## Task to carry out
Within the data that follows, set down exactly the lines from the one containing "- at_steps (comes" through the one containing "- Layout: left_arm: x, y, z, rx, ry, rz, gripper", both ends included.

□ □ □ □ □ □ □

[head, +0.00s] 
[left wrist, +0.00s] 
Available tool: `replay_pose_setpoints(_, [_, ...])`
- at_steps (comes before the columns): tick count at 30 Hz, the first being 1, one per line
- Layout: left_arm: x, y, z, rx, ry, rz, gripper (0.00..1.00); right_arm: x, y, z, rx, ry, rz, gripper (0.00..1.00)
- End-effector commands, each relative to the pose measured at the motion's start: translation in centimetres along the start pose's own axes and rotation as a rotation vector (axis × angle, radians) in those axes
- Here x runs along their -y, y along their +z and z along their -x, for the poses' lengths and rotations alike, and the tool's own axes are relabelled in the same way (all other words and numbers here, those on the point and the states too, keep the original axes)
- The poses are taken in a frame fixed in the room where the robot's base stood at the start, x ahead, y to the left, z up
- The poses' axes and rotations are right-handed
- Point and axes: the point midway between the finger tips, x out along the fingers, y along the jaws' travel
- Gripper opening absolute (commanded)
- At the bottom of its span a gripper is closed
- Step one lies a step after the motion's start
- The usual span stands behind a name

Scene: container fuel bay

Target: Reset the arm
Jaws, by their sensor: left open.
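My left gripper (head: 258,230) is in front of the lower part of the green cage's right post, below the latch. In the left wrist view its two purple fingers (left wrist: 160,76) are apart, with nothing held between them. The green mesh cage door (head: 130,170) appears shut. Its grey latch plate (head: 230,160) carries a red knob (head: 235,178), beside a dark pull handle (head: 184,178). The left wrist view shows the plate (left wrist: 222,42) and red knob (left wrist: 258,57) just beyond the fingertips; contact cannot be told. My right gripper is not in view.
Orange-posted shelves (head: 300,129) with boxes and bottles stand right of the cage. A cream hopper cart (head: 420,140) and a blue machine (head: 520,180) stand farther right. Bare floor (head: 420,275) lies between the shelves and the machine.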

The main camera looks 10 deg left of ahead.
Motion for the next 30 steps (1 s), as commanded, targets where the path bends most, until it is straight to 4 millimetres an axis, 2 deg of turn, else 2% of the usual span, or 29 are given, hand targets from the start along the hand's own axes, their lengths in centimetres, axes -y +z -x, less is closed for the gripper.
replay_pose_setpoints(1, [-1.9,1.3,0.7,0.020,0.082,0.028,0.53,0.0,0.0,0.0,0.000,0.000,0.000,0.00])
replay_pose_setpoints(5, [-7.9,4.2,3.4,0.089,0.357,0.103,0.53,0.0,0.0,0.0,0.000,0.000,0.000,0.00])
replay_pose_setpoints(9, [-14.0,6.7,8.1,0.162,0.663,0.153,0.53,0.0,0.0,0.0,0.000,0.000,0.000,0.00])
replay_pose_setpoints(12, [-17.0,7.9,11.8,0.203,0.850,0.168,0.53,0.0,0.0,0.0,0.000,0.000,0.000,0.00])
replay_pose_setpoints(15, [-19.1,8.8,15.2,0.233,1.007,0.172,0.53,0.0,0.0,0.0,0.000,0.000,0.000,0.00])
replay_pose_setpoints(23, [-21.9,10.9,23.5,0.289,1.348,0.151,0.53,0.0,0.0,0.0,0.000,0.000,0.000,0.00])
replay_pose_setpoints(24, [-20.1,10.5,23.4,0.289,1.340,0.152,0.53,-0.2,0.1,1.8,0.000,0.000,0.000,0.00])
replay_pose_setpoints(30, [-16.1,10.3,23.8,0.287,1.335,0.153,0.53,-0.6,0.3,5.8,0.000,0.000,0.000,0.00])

□ □ □ □ □ □ □

## Exercise result
- at_steps (comes before the columns): tick count at 30 Hz, the first being 1, one per line
- Layout: left_arm: x, y, z, rx, ry, rz, gripper (0.00..1.00); right_arm: x, y, z, rx, ry, rz, gripper (0.00..1.00)

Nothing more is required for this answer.